DATES: Representatives of any Indian tribe that believes it has a 
cultural affiliation with the human remains and associated funerary 
objects should contact the Natural History Museum of Utah at the 
address below by February 11, 2013.

ADDRESSES: Duncan Metcalfe, Natural History Museum of Utah, 301 Wakara 
Way, Salt Lake City, UT 84108, telephone (801) 581-3876.

SUPPLEMENTARY INFORMATION: Notice is here given in accordance with the 
Native American Graves Protection and Repatriation Act (NAGPRA), 25 
U.S.C. 3003, of the completion of an inventory of human remains and 
associated funerary objects in the possession of the Natural History 
Museum of Utah. The human remains and associated funerary objects were 
removed from Weber and Box Elder counties, UT.
    This notice is published as part of the National Park Service's 
administrative responsibilities under NAGPRA, 25 U.S.C. 3003(d)(3). The 
determinations in this notice are the sole responsibility of the 
museum, institution, or Federal agency that has control of the Native 
American human remains and associated funerary objects. The National 
Park Service is not responsible for the determinations in this notice.

Consultation

    A detailed assessment of the human remains was made by the Natural 
History Museum of Utah professional staff and representatives of the 
Confederated Tribes of the Goshute Reservation, Nevada and Utah, and 
the Paiute Indian Tribe of Utah (Cedar Band of Paiutes, Kanosh Band of 
Paiutes, Koosharem Band of Paiutes, Indian Peaks Band of Paiutes, and 
Shivwits Band of Paiutes) (formerly Paiute Indian Tribe of Utah (Cedar 
City Band of Paiutes, Kanosh Band of Paiutes, Koosharem Band of 
Paiutes, Indian Peaks Band of Paiutes, and Shivwits Band of Paiutes)). 
On January 15, 2010, a report of historic-period human remains believed 
to be affiliated with the Numic tribes of Utah was issued to 
representatives of the Confederated Tribes of the Goshute Reservation, 
Nevada and Utah; Northwestern Band of Shoshoni Nation (previously 
listed as the Northwestern Band of Shoshoni Nation of Utah (Washakie)); 
Paiute Indian Tribe of Utah (Cedar Band of Paiutes, Kanosh Band of 
Paiutes, Koosharem Band of Paiutes, Indian Peaks Band of Paiutes, and 
Shivwits Band of Paiutes) (formerly Paiute Indian Tribe of Utah (Cedar 
City Band of Paiutes, Kanosh Band of Paiutes, Koosharem Band of 
Paiutes, Indian Peaks Band of Paiutes, and Shivwits Band of Paiutes)); 
Skull Valley Band of Goshute Indians of Utah; and the Ute Indian Tribe 
of the Uintah & Ouray Reservation, Utah [hereafter referred to as ``The 
Tribes''].

History and Description of the Remains

    In about 1929, human remains representing, at minimum, one 

individual were removed by schoolchildren from a mound located on the 
property of Mound Fort School, just east of Washington Avenue, in the 
city of Ogden, Weber County, UT. The human remains and associated 
funerary objects were donated to the University of Utah in 1929. 
Transfer of the University of Utah's anthropology collections to the 
Natural History Museum of Utah occurred on November 10, 1972. No known 
individuals were identified.
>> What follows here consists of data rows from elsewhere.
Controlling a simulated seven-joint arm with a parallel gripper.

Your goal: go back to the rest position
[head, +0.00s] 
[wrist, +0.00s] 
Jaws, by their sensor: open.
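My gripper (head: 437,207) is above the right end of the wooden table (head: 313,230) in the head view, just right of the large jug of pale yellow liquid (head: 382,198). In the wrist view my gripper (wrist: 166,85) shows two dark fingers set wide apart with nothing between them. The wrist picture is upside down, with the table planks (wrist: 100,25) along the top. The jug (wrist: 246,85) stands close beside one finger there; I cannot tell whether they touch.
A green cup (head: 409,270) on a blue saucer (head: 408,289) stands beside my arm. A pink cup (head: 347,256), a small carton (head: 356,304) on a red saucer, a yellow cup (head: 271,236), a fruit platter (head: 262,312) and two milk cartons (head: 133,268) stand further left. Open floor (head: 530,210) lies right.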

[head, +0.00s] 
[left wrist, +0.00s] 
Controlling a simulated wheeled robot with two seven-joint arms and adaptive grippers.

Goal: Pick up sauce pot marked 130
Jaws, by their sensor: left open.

The 10 associated funerary objects 
received with the human remains are 1 metal ball, 1 leather sheath, 1 
piece unworked wood, 2 saddle horn fragments, 2 pieces worked bone, 2 
fragments of unworked bone, and 1 shell bead.
    In about 1931, human remains representing, at minimum, nine 
individuals were removed by schoolchildren from a mound one block south 
of Weber County High School in the city of Ogden, Weber County, UT. The 
human remains and associated funerary objects were donated to the 
University of Utah in 1931. Transfer of the University of Utah's 
anthropology collections to the Utah Museum of Natural History occurred 
on November 10, 1972. No known individuals were identified. The 6 
associated funerary objects are 1 lot leather straps, 1 piece of 
groundstone, a metal knife, 2 unworked faunal bone, and a shell 
pendant. These objects indicate that the human remains are from the 
contact period.
    In about 1940, human remains representing, at minimum, three 
individuals were found at the base of a rockslide on the Bonneville 
Terrace southeast of Brigham City, in Box Elder County, UT. The human 
remains and associated funerary objects were donated to the University 
of Utah in 1940. Transfer of the University of Utah's anthropology 
collections to the Utah Museum of Natural History occurred on November 
10, 1972. No known individuals were identified. The 13 associated 
funerary objects are a bow fragment, a spoon, a worked horn, 1 lot of 
horse tack, a metal punch, 1 piece of worked wood, gunshot, two 
mirrors, a harness ring, an awl, and two pieces of unworked faunal 
bone. These objects indicate that the human remains are from the 
contact period.
    The result of an osteological analysis indicates that the human 
remains listed in this notice are Native American. Based on the 
geographic location of the burial and the presence of historic material 
cultural in the mound, it has been determined that the human remains 
are affiliated with the Northwestern Band of Shoshoni Nation 
(previously listed as the Northwestern Band of Shoshoni Nation of Utah 
(Washakie)), who inhabited this area during the protohistoric and 
contact period.

Determinations Made by the Natural History Museum of Utah

    Officials of the Natural History Museum of Utah have determined 
that:
     Pursuant to 25 U.S.C. 3001(9), the human remains described 
in this notice represent the physical remains of 13 individuals of 
Native American ancestry.
     Pursuant to 25 U.S.C. 3001(3)(A), the 29 objects described 
above are reasonably believed to have been placed with or near 
individual human remains at the time of death or later as part of the 
death rite or ceremony.
     Pursuant to 25 U.S.C. 3001(2), there is a relationship of 
shared group identity that can be reasonably traced between the Native 
American human remains and associated funerary objects and the 
Northwestern Band of Shoshoni Nation (previously listed as the 
Northwestern Band of Shoshoni Nation of Utah (Washakie)).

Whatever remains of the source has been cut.